[start]

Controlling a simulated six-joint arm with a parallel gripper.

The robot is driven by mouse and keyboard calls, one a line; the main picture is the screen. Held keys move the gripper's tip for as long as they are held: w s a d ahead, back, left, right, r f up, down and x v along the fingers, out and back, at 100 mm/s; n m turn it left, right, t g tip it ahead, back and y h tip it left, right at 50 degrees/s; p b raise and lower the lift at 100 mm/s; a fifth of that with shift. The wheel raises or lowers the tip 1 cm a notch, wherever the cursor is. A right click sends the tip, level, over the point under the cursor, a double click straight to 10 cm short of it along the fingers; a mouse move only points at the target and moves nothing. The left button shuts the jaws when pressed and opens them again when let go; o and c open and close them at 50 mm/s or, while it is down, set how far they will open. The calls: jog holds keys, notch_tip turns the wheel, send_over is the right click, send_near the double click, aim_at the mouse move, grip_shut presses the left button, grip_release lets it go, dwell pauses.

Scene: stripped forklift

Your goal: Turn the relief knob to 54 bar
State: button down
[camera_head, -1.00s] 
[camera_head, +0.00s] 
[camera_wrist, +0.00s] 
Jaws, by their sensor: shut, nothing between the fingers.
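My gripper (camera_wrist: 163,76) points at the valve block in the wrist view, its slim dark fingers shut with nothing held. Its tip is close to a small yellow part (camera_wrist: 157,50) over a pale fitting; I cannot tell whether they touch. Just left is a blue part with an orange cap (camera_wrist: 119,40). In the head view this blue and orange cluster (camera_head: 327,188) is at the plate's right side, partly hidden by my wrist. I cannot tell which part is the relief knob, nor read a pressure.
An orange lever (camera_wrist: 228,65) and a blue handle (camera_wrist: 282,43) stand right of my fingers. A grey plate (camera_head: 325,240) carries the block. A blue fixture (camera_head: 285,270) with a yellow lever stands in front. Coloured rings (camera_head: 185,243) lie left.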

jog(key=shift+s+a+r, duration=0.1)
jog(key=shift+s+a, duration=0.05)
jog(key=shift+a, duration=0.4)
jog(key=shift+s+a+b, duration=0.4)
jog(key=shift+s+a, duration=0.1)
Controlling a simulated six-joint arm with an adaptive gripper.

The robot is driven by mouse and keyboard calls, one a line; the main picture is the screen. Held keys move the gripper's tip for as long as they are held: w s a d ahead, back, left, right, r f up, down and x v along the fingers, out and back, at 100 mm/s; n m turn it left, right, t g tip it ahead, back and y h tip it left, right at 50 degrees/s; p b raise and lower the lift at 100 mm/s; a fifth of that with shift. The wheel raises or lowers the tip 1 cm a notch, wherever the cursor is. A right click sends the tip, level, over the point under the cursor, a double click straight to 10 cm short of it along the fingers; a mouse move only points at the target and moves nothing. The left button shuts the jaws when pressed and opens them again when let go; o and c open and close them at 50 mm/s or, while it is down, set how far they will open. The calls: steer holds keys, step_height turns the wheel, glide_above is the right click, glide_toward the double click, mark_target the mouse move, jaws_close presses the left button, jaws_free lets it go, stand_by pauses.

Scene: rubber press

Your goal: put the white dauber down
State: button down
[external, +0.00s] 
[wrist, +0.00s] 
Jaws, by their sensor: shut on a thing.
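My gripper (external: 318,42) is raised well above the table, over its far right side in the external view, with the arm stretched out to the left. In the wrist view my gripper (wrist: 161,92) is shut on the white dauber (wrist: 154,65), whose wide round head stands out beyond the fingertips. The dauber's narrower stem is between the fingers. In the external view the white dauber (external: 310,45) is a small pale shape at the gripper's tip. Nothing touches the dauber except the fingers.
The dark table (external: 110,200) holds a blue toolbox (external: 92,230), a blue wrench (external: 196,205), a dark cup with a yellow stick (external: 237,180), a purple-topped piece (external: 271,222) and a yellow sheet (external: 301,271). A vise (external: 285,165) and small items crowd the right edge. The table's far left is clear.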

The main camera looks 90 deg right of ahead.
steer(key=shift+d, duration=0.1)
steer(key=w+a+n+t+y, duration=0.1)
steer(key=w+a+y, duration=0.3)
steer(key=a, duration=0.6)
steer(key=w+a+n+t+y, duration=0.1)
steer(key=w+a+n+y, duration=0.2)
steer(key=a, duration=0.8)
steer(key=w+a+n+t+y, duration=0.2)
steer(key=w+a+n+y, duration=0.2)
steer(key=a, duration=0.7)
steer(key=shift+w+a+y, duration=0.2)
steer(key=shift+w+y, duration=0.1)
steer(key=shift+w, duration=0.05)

[end]

**What you need to do**:
List the lines that contain the word "Controlling".

**The solution**:
Controlling a simulated six-joint arm with a parallel gripper.
Controlling a simulated six-joint arm with an adaptive gripper.

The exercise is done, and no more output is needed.